Abandoned Industry – East Williamsburg Before the Artists
East Williamsburg, or Bushwick, or Ridgewood, or rather the intersection of the three, is all the rage now. Groups of French-speaking tourists follow their guides through the sunny streets colonized by bars, cafes and restaurants, to gaze at the open-air murals that now grace the formerly dilapidated walls of old shops and warehouses. The artists had arrived a few years back to fill the space vacated by waning manufacture and distribution enterprises. A few industrial buildings were converted to lofts. Now the trend is in full swing. Businesses and yoga studios are popping out everywhere and residential buildings are bought and renovated in anticipation of rising prices, prices that will eventually push even the artists out of their studio spaces and further east, leaving behind a fully gentrified neighborhood.
I was there before it started, and watched it all develop.
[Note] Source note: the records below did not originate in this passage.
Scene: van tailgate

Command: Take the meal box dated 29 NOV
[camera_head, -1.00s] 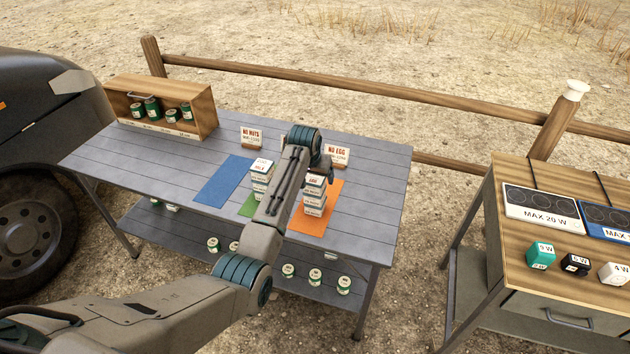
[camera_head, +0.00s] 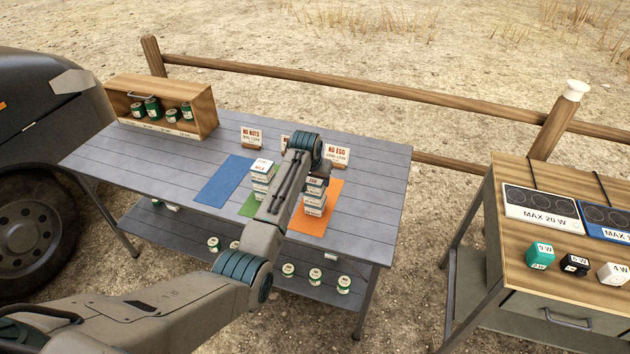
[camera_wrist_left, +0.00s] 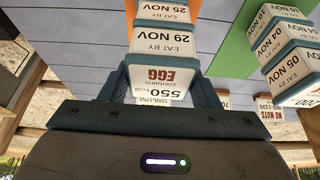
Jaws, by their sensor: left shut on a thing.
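The meal box dated 29 NOV (camera_wrist_left: 162,42) is white with a blue-green base. Its top reads 550 kcal, contains EGG. It is the top box of a stack on the orange mat (camera_head: 331,213). A box dated 25 NOV (camera_wrist_left: 163,13) sits directly under it. My left gripper (camera_wrist_left: 158,76) is shut on the 29 NOV box, one finger on each side. In the head view the left gripper (camera_head: 317,184) is at the top of this stack, partly hidden by my arm. My right gripper is not in view.
Another stack (camera_head: 261,178) stands close by on the green mat (camera_head: 247,208). The blue mat (camera_head: 224,182) is bare. Cards reading NO NUTS (camera_head: 251,137) and NO EGG (camera_head: 337,154) stand behind. A wooden crate (camera_head: 206,111) holds jars at the table's far left.

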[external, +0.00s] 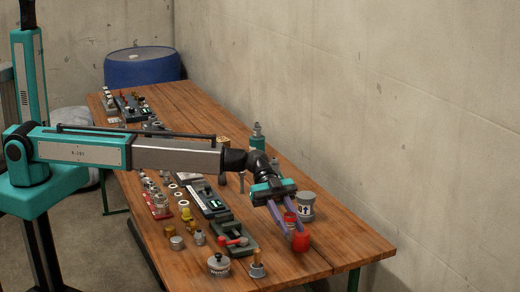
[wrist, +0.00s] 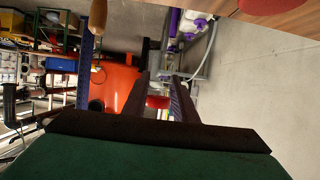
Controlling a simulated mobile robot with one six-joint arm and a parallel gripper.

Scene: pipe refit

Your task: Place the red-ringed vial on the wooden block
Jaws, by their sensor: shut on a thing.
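My gripper (external: 290,228) is above the front right of the workbench, fingers pointing down and to the right. It is shut on a small thing with a red band, which I take as the red-ringed vial (external: 290,217). In the wrist view the vial's red ring (wrist: 158,102) shows between the dark fingers of my gripper (wrist: 160,85); most of the vial is hidden. I cannot make out the wooden block for sure; a small tan piece (external: 223,142) stands behind my arm.
A red cylinder (external: 301,243) is on the workbench (external: 345,240) just by the fingertips. A grey lidded jar (external: 306,207) stands close behind my gripper. A green vise (external: 233,240), a lidded pot (external: 218,264) and several fittings lie left. The bench's right end is clear.

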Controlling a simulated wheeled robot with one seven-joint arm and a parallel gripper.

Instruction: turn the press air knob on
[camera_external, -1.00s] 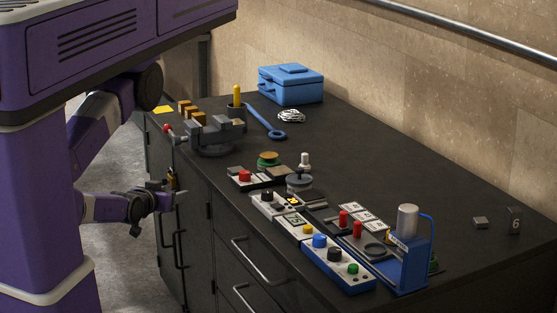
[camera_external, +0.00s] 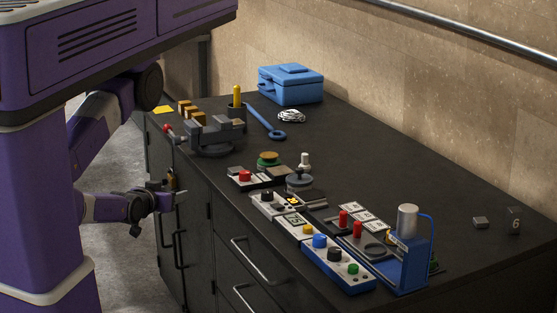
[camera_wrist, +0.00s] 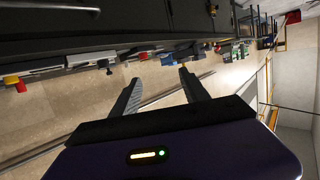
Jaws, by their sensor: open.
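The small blue press (camera_external: 412,262) with a grey cylinder on top stands at the front right of the dark bench. A blue-edged white control box (camera_external: 338,264) lies to its left, along the front edge. It carries a blue knob (camera_external: 320,240), a black knob (camera_external: 334,254) and a green button (camera_external: 353,269). No readable label shows which one is the air knob. My gripper (camera_external: 172,199) is low beside the cabinet front, well left of the press and apart from it. In the wrist view my gripper (camera_wrist: 157,76) is open, with nothing between its fingers.
More control boxes with a red button (camera_external: 245,176) and a yellow knob (camera_external: 307,230) line the front edge. A vise (camera_external: 215,138), a blue wrench (camera_external: 266,122) and a blue toolbox (camera_external: 291,86) sit farther back. Drawer handles (camera_external: 262,262) stick out from the cabinet. The bench's right rear is mostly clear.

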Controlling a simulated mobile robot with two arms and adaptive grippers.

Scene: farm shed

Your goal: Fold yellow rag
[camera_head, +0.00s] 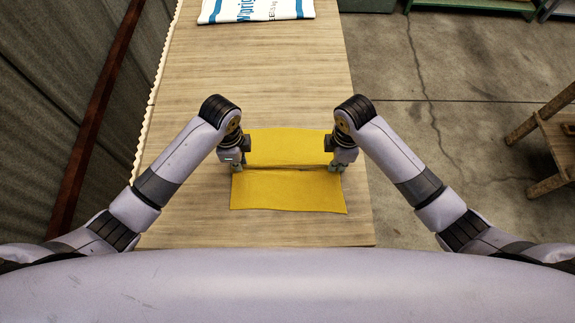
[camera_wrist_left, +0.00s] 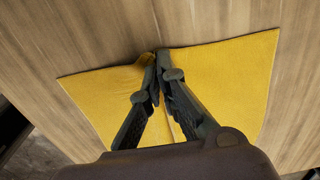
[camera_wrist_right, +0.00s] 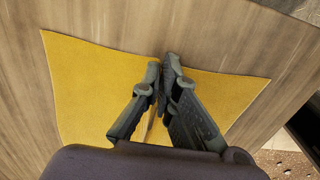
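The yellow rag (camera_head: 288,190) lies on the wooden table with a crosswise ridge or fold line across its middle. My left gripper (camera_head: 237,168) is at the left end of that ridge, and my right gripper (camera_head: 337,166) is at its right end. In the left wrist view the fingers (camera_wrist_left: 157,75) are closed together at the rag (camera_wrist_left: 225,80), with cloth bunched at the tips. In the right wrist view the fingers (camera_wrist_right: 167,75) are also closed together at the rag's edge (camera_wrist_right: 95,85). The cloth between the fingertips is mostly hidden by the fingers.
The wooden table (camera_head: 260,65) is clear around the rag. A white and blue printed cloth or bag (camera_head: 256,10) lies at the far end. A wooden stool (camera_head: 555,140) stands on the concrete floor at the right. A corrugated wall (camera_head: 50,90) runs along the left.

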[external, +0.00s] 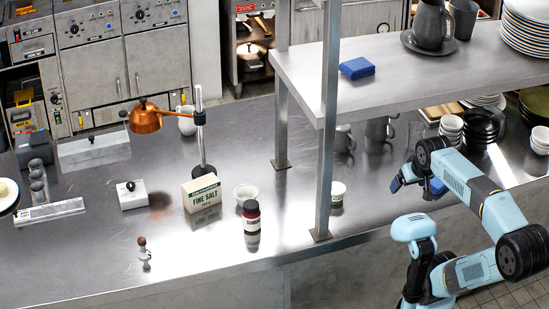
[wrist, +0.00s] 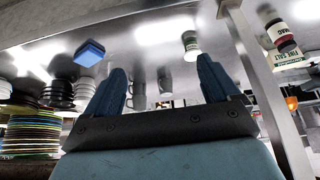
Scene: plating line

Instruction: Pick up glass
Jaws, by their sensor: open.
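No drinking glass can be made out with certainty. In the external view, a faint, possibly clear upright shape (external: 416,132) stands under the shelf beside grey mugs (external: 379,130); it is too small to be sure of. The mugs also show between my fingers in the wrist view (wrist: 140,97), beyond the fingertips. My gripper (external: 415,186) is above the right front part of the steel counter, at the near side of the shelf. In the wrist view my gripper (wrist: 162,70) has its two dark blue fingers wide apart, with nothing between them.
A steel post (external: 328,130) holds up the shelf (external: 390,65) left of my gripper. A green-and-white tub (wrist: 190,44) and a blue block (wrist: 89,53) show ahead. Stacked bowls (external: 451,127) stand right.

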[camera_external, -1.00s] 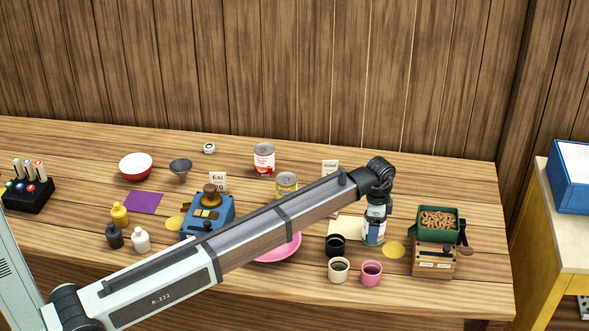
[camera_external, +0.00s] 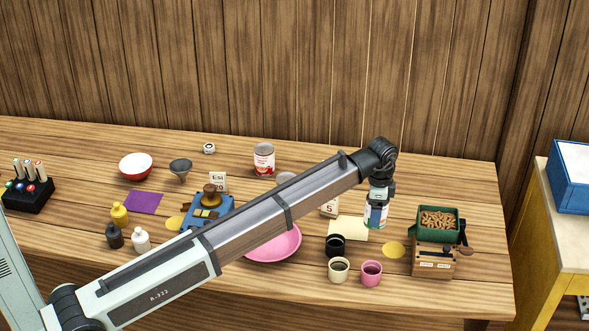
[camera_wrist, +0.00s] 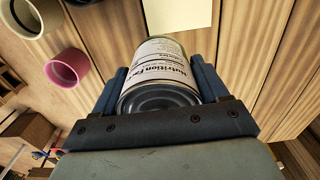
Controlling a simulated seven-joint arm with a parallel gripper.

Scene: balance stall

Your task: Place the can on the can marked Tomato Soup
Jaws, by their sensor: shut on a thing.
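My gripper (camera_external: 377,206) is shut on a can with a white and teal label (camera_external: 370,219), at the right of the bench. In the wrist view the can (camera_wrist: 160,75) sits between the two blue fingers, and its label reads "Nutrition Fa…". It appears raised above the bench. A red and white can (camera_external: 264,160) stands upright at the back middle, far left of my gripper; its lettering is too small to read. Another can (camera_external: 286,177) stands just right of it, with only its grey top showing above my arm. I cannot tell from lettering which can is Tomato Soup.
A green box of brown pieces (camera_external: 438,212) stands close right of my gripper. Black (camera_external: 335,245), cream (camera_external: 339,270) and pink (camera_external: 371,273) cups stand in front. The back right is clear.

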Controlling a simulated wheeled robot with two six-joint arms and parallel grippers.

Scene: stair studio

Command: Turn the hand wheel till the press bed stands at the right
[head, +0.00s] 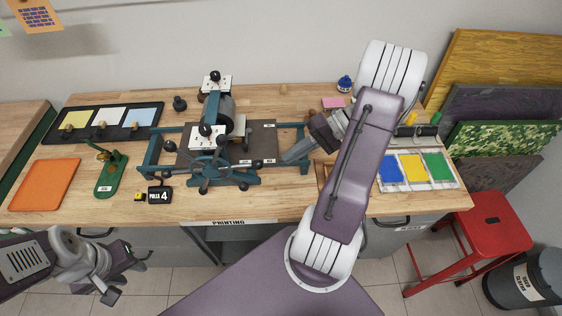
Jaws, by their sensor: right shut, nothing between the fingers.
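The printing press stands mid-table in the head view, with a teal frame (153,150). Its dark brown press bed (262,138) lies beneath the roller (226,106), at about the middle of the frame's rails, with some rail showing at each end. The hand wheel (216,169), with several black-knobbed spokes, is at the press's front. My right gripper (287,159) is shut and empty over the right end of the frame, just right of the bed and away from the wheel. My left gripper (122,278) is low at the left, in front of the table; its finger gap is unclear.
A tray of colored pads (416,184) lies right. A red stool (497,222) stands beyond the table's right end.

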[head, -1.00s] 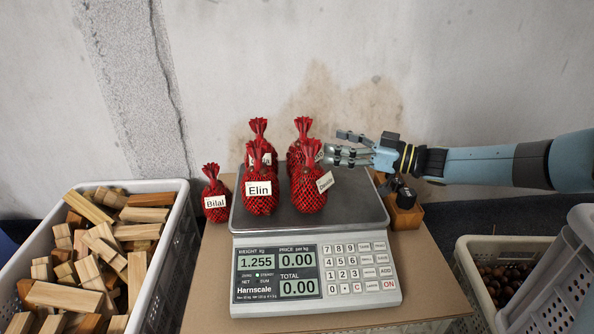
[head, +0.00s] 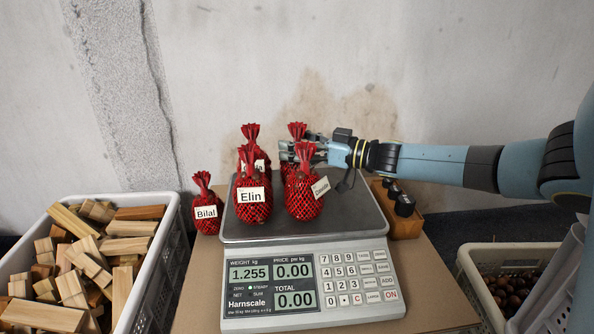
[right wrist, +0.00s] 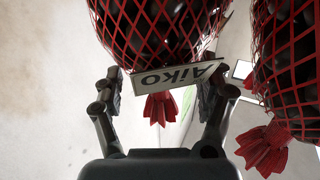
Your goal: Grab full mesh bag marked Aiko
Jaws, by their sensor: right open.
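The mesh bag marked Aiko (right wrist: 160,30), red net over dark chestnuts, fills the top of the right wrist view. Its label reads upside down and its tied tuft points down. My right gripper (right wrist: 166,92) is open, with one finger on either side of the label and tuft; contact is unclear. In the head view my right gripper (head: 292,152) is at the rear right bag (head: 297,131) on the scale, partly behind the front right bag (head: 304,190). That rear bag's label is hidden there. My left gripper is not in view.
The scale (head: 345,226) reads 1.255. The Elin bag (head: 252,212) stands front left on it, another bag (head: 251,132) behind. The Bilal bag (head: 206,218) stands beside the scale. A wooden block with dark weights (head: 404,222) is at right. Crates (head: 160,232) flank the board.

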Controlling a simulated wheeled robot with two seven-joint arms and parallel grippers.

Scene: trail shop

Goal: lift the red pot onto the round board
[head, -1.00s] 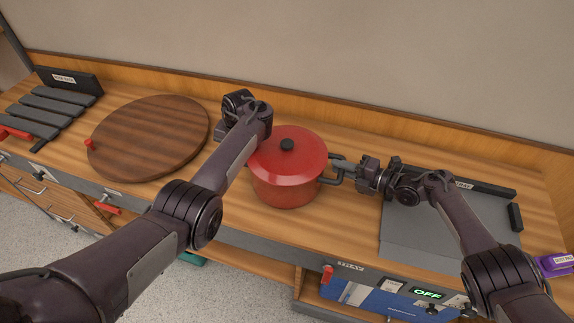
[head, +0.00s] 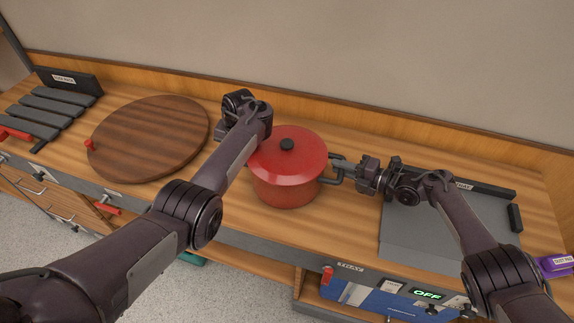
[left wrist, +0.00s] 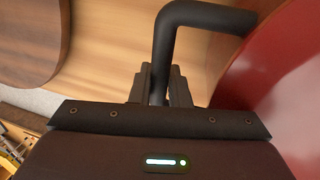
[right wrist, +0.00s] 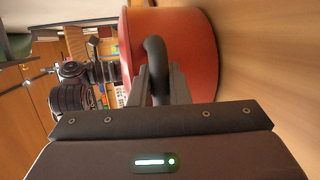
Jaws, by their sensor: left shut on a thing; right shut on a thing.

Arrived as part of the first group to take advantage the affordability and accessibility of the neighborhood – namely recent immigrants – and will probably leave as part of another, as part of the “creatives.” As the neighborhood changed I changed with it. These photographs were taken while attending Art School, when Williamsburg had just started, around 2005. There was nothing here, industry was leaving and the artists hadn’t made their way this far yet. I was not seeking to document the change, though inadvertently I did. I was seeking inspiration. The haphazard juxtaposition of old and new coupled with the chaos thrown in by the process of decay that had begun to engulf the place, the unplanned development of its components, the utilitarianism of industrial elements, they all gave the neighborhood a form-follows-function sort of beauty built on natural principles of growth and decay. I was fascinated by the three chief materials that used to dominate the place: brick, glass (mostly broken but still gloriously refracting) and corrugated steel. The bright colors of polished rigs against weathered walls. Repetition. Irony. The distant iconic view that represents New York.